EXERCISE DIRECTIONS.
Output a verbatim copy of the data, cut off after the line that contains "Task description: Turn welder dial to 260".

Robot episode rows:
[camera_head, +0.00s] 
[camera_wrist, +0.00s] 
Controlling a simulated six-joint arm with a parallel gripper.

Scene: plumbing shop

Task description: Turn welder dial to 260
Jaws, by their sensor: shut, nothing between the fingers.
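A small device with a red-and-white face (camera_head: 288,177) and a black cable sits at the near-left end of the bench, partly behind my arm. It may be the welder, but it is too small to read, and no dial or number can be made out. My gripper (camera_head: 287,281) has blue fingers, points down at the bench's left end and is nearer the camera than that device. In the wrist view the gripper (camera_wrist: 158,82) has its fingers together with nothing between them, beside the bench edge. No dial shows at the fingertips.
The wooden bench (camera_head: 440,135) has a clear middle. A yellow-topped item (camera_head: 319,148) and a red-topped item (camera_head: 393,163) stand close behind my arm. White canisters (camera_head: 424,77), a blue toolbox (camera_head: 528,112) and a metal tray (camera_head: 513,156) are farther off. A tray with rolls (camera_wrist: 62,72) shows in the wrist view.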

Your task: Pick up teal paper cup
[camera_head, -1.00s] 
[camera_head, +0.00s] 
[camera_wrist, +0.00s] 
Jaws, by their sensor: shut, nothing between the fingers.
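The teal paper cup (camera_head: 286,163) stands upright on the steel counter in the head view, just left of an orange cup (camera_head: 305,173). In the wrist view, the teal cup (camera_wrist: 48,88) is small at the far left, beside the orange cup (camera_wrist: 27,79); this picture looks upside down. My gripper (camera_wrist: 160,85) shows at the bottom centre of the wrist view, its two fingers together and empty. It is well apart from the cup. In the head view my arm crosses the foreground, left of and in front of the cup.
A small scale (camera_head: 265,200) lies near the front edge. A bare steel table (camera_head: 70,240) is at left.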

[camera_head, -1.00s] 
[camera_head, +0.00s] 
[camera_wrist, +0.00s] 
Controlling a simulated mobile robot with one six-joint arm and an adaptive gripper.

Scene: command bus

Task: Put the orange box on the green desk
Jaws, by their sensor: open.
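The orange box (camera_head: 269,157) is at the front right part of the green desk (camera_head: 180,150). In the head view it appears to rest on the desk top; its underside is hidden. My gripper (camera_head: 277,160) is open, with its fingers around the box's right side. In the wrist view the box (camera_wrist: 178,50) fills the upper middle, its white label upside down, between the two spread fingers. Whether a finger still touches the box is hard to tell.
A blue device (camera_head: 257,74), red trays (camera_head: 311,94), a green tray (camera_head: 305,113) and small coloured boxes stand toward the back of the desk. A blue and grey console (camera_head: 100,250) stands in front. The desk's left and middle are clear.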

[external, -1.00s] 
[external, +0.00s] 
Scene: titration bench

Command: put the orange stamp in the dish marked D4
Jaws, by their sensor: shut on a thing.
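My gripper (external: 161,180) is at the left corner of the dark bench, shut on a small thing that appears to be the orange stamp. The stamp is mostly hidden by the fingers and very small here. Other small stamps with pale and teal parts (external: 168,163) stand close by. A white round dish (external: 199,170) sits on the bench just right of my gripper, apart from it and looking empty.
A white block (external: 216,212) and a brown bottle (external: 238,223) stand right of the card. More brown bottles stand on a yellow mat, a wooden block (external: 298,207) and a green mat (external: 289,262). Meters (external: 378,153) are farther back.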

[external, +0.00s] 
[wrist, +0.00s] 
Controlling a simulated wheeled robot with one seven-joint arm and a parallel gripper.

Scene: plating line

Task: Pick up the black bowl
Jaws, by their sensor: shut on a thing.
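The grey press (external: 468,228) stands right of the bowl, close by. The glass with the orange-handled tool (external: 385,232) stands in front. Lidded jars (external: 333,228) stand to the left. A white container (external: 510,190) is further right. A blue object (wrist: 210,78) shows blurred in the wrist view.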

EXERCISE RESULT.
[camera_head, +0.00s] 
[camera_wrist, +0.00s] 
Controlling a simulated six-joint arm with a parallel gripper.

Scene: plumbing shop

Task description: Turn welder dial to 260

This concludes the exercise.